━━━━━ Provided data ━━━━━

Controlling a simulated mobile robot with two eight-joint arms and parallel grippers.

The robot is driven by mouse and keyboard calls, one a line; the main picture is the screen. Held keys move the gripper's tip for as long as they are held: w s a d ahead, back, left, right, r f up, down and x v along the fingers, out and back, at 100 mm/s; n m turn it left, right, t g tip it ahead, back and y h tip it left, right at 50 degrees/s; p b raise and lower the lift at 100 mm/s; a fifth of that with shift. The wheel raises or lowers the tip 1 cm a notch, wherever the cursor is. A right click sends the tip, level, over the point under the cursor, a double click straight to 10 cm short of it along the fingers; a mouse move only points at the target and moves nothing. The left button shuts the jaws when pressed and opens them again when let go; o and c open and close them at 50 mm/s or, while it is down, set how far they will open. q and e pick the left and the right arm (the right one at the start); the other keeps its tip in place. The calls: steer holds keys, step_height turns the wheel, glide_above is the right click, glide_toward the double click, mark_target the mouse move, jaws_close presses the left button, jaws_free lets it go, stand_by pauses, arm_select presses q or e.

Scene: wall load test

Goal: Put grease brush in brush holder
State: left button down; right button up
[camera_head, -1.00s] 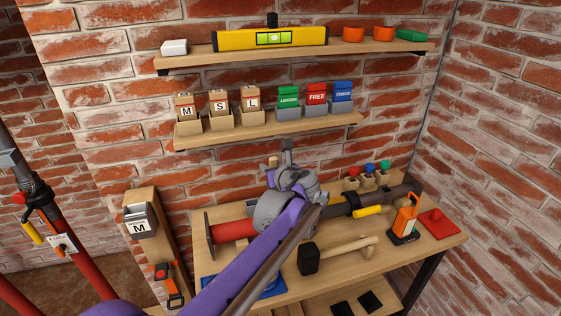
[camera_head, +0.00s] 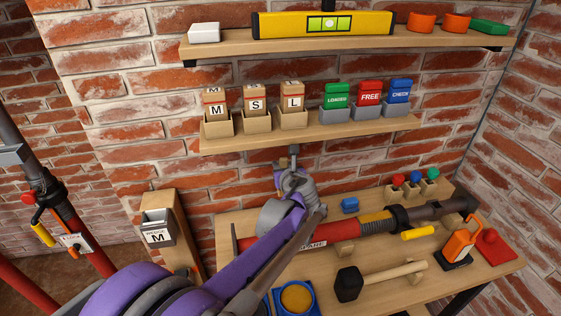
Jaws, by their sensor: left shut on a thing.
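My left gripper (camera_head: 294,162) is raised above the back left of the workbench (camera_head: 228,222), just below the middle shelf. It is shut; what it holds is mostly hidden by the gripper and wrist, so I cannot clearly make out the grease brush. A small blue block (camera_head: 350,205) stands at the back of the bench, right of the gripper; I cannot tell if it is the brush holder. A round yellow-brown pot (camera_head: 297,297) sits in a blue tray at the front left. My right gripper is not in view.
A red and grey pipe (camera_head: 335,230) lies along the bench. A black-headed mallet (camera_head: 348,283) lies in front of it. The middle shelf (camera_head: 330,133) carries label boxes above the gripper. A box marked M (camera_head: 157,228) is on a wooden post at left.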

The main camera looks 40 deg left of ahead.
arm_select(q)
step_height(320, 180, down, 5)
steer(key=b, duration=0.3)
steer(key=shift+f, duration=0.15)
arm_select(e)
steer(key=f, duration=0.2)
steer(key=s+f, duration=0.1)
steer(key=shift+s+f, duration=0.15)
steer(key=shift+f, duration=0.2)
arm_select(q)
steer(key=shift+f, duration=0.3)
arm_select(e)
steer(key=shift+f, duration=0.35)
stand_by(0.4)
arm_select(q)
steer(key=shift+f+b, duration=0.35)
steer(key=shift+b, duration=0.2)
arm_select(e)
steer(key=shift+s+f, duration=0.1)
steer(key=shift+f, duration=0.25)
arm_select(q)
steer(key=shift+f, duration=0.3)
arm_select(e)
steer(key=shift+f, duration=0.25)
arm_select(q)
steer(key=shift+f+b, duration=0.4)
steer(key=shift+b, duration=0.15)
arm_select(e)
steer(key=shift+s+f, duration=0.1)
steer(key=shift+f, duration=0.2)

━━━━━

Locate the word "button" in the data above. Copy every line carrying it.

Problem solution:
The robot is driven by mouse and keyboard calls, one a line; the main picture is the screen. Held keys move the gripper's tip for as long as they are held: w s a d ahead, back, left, right, r f up, down and x v along the fingers, out and back, at 100 mm/s; n m turn it left, right, t g tip it ahead, back and y h tip it left, right at 50 degrees/s; p b raise and lower the lift at 100 mm/s; a fifth of that with shift. The wheel raises or lowers the tip 1 cm a notch, wherever the cursor is. A right click sends the tip, level, over the point under the cursor, a double click straight to 10 cm short of it along the fingers; a mouse move only points at the target and moves nothing. The left button shuts the jaws when pressed and opens them again when let go; o and c open and close them at 50 mm/s or, while it is down, set how far they will open. q and e pick the left and the right arm (the right one at the start); the other keeps its tip in place. The calls: steer holds keys, step_height turns the wheel, glide_above is the right click, glide_toward the double click, mark_target the mouse move, jaws_close presses the left button, jaws_free lets it go, stand_by pauses, arm_select presses q or e.
State: left button down; right button up

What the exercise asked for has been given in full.